Il mondo politico ha già comin­ciato a discutere. Gli ambientali­sti di Legambiente hanno boccia­to l’annuncio del governo: «Non è il momento per strumentalizza­re la tragedia lanciando proclami di new town». L’Udc ripete il con­cetto, ma con più sarcasmo: «Noi diciamo di no, non vogliamo l’Aquila2». Anche colui che con Veltroni è stato ministro ombra dell’Ambiente, cioè Ermete Rea­lacci del Pd, boccia il progetto: perché, spiega, «costruire una cit­tà accanto a quella danneggiata dal terremoto è idea sbagliata. In­vece, credo sia necessario rico­struire L’Aquila lì dov’è, dov’era da secoli». Anche i Verdi, con l’ex capogruppo alla Camera Angelo Bonelli, sono critici: « sbagliato pensare a una new town a L’Aqui­la. Ciò che bisognerebbe fare, senza esitazioni, è rifare il centro storico. Per un motivo semplice: fa parte del cuore della nazione».

E il no all’idea di Berlusconi unisce due realtà lontanissime tra loro, Comunisti italiani e La Destra di Francesco Storace. I compagni la bocciano come «pu­ra e semplice propaganda, niente di più», i neri ribadiscono che «la città deve rinascere nel suo cen­tro storico».

Insomma: chi non è al gover­no, dice di no. Il sindaco della cit­tà è preso dal dramma di questi giorni, e ripete che bisogna «rico­struire, restaurare, consolidare. A noi serve un contributo impor­tante, svariati miliardi.
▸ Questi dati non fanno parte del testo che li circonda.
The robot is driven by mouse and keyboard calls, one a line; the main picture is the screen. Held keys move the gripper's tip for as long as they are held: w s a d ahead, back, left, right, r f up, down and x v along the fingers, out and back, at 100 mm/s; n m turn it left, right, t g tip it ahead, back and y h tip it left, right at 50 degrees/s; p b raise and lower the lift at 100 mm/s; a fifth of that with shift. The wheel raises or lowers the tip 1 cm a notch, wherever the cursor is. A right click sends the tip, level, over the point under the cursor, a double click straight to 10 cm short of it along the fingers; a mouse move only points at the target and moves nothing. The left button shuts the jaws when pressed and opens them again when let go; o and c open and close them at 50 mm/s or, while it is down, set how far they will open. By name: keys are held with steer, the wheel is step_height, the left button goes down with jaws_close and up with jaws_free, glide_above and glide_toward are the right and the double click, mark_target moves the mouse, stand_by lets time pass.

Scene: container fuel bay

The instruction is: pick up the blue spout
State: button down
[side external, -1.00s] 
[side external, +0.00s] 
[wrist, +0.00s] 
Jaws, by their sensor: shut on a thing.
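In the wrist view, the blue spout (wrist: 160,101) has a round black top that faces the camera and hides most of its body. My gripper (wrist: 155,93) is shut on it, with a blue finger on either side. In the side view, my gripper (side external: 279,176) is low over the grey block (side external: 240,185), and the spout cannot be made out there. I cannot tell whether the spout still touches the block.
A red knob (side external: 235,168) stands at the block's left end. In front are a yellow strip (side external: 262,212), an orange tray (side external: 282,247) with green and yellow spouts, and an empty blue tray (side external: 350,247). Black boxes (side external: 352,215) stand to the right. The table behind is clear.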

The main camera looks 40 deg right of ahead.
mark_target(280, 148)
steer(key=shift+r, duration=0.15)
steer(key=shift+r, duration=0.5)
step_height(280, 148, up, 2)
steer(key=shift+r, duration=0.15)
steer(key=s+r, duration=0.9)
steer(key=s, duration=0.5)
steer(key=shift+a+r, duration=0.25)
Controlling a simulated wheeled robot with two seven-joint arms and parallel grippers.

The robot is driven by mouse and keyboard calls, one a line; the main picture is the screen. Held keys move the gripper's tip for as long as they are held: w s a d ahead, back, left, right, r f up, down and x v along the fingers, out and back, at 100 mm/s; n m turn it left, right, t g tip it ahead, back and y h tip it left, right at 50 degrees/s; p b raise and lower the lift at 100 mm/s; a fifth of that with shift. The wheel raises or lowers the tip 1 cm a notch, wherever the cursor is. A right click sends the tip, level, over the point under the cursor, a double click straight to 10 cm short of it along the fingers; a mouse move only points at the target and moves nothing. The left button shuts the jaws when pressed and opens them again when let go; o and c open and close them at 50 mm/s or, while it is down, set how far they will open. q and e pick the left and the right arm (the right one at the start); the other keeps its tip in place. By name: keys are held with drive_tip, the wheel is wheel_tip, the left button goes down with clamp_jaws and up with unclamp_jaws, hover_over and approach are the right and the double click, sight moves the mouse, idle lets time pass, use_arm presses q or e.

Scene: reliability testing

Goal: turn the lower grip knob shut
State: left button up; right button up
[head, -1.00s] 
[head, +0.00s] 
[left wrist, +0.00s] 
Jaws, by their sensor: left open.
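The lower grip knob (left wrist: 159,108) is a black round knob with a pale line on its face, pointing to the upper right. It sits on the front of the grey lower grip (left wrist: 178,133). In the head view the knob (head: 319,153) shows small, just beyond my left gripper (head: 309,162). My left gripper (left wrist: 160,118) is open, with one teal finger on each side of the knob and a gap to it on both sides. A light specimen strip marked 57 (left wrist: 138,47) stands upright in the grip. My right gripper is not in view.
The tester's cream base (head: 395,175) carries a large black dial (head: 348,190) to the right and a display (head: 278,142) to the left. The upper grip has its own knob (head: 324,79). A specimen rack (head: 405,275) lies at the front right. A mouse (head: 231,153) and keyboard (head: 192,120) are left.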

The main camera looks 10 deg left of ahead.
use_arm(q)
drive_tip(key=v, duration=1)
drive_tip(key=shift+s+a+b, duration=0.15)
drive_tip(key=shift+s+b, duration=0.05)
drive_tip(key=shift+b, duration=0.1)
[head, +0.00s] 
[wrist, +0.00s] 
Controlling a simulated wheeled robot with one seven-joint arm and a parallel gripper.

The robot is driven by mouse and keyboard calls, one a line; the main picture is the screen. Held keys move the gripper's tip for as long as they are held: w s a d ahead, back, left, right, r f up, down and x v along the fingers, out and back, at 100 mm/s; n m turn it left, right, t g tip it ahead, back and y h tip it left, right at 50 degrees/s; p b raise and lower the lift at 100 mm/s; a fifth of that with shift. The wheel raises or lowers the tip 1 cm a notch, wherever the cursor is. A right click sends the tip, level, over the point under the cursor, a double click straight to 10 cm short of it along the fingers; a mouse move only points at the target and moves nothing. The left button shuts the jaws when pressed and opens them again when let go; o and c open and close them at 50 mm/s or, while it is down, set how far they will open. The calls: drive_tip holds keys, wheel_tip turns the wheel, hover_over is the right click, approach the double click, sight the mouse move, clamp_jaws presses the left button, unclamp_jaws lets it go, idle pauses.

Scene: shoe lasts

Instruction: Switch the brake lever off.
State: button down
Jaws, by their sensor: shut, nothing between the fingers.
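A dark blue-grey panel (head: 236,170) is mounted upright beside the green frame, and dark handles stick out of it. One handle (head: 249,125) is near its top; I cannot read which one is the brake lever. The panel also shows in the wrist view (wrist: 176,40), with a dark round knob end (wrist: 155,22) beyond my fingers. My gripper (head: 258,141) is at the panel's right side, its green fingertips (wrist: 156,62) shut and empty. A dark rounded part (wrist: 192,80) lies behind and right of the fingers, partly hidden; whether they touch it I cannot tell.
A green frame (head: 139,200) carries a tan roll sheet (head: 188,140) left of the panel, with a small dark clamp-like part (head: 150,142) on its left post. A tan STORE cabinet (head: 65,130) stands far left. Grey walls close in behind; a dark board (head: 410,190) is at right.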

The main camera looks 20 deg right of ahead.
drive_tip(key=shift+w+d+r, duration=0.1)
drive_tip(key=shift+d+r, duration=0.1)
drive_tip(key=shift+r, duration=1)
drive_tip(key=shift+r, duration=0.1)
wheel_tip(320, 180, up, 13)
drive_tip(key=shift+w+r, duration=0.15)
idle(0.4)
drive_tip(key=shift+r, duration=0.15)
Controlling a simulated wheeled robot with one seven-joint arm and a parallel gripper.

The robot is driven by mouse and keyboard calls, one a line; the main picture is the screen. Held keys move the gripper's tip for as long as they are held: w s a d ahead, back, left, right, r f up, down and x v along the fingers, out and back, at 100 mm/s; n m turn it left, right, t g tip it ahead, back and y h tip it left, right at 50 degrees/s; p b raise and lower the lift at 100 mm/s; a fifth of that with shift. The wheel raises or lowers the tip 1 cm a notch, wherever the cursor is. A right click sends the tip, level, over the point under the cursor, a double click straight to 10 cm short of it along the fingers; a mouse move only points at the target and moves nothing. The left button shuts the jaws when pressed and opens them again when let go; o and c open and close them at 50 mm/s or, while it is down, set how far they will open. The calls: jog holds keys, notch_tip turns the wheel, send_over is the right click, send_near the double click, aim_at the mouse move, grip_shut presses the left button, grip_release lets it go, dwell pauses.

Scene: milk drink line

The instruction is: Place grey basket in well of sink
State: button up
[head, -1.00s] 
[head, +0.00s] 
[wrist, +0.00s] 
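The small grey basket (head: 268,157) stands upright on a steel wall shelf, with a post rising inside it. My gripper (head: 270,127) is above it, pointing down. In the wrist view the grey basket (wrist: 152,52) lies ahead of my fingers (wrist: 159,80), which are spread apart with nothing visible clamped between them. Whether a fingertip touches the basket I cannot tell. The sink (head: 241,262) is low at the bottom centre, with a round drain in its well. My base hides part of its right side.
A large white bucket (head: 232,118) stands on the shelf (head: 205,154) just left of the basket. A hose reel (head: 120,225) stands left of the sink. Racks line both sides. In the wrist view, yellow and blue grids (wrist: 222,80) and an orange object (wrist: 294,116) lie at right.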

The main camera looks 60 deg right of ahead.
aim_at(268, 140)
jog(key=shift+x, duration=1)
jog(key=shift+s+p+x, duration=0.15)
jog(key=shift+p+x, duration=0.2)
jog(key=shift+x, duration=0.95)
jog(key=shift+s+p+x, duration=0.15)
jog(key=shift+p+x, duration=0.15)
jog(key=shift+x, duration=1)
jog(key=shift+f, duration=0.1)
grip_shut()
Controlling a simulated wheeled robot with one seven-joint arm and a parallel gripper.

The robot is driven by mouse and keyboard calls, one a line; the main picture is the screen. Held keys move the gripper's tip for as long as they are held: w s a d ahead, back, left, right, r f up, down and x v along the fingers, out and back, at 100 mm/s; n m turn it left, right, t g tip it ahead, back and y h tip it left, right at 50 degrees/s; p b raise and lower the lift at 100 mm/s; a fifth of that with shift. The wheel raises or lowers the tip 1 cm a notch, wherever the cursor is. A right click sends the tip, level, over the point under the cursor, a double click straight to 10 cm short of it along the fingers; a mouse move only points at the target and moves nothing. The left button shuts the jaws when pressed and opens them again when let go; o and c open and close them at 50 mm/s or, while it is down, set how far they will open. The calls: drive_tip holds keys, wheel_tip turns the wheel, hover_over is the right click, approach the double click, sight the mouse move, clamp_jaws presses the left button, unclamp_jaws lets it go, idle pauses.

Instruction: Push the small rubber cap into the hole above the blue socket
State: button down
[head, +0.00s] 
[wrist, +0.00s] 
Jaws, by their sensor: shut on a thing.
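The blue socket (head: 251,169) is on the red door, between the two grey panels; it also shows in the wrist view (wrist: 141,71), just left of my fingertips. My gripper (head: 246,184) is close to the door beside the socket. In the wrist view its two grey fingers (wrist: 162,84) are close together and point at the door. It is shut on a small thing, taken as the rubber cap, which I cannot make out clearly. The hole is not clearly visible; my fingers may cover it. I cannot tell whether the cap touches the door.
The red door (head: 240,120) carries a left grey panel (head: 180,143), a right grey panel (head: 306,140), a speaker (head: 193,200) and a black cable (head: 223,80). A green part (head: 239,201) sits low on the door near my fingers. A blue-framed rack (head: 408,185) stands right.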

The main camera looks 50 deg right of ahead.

Si discuta dell’idea, la valuteremo». Anche Nicola Amorosi, dirigente del set­tore opere pubbliche, è perplesso ma non chiude: «Ciò che bisogne­rebbe fare è girare edificio per edificio, prima di decidere cosa fare. Di certo, le nostre 68 frazioni sono quasi tutte danneggia­te... ».

«L’idea della new town è per­corribile – dice l’architetto San­toro – ma con quella condizione imprescindibile, rispettare la sto­ria del luogo. Il nostro impianto urbanistico risale all’epoca an­gioina, ai primi anni del 200. Pos­siamo anche considerare la pro­posta di Berlusconi, ma purché essa contenga il necessario rispet­to per questa città».

Maurizio Sbaffo non ha dubbi: «Parliamo della new town, ap­profondiamo, studiamo. Ciò che è fondamentale, però, è che si co­struisca, o si ricostruisca, seguen­do i criteri più avanzati». La pau­ra è che si ripetano gli errori del passato: «Molti palazzi crollati in questi giorni – allarga le braccia il dirigente del settore opere pub­bliche del Comune – erano nuo­vi, costruiti venti o trenta anni fa. Sono andato a vedere: sono saltate le tamponature tra travi e pilastri...».

Nel dibattito scatenato dalla proposta di Berlusconi intervie­ne anche don Pietro Bez, parroco di Longarone durante il disastro del Vajont, anno 1963: lui ricorda che qualcuno aveva ipotizzato di costruire Longarone altrove, ma altrettanto bene non dimentica «la sollevazione popolare che si scatenò, perché la gente vuole tornare sulle proprie origini, sul luogo dove c’è il ricordo dei mor­ti ».

Invece Roberto Silvestri, l’ar­chitetto genovese che ha proget­tato piazze in molte zone d’Italia, dice sì, lui è favorevole. Ma forse bisognerà attendere prima di ca­pire quale strada sia meglio se­guire, bisognerà valutare con at­tenzione dopo che i lutti di que­sti giorni avranno lasciato il po­sto alla voglia di ricostruire. Per­ché adesso, in queste ore, L’Aqui­la è ridotta così: «Non sono più agibili le sedi della prefettura, della questura, della Provincia e del Comune, e anche le scuole, non ne possiamo riaprire nean­che una». Il sindaco aggiunge an­che altre parole, per spiegare il momento: «Non c’è neanche una chiesa agibile per la Pasqua, e a noi servono aiuti, aiuti, aiu­ti ».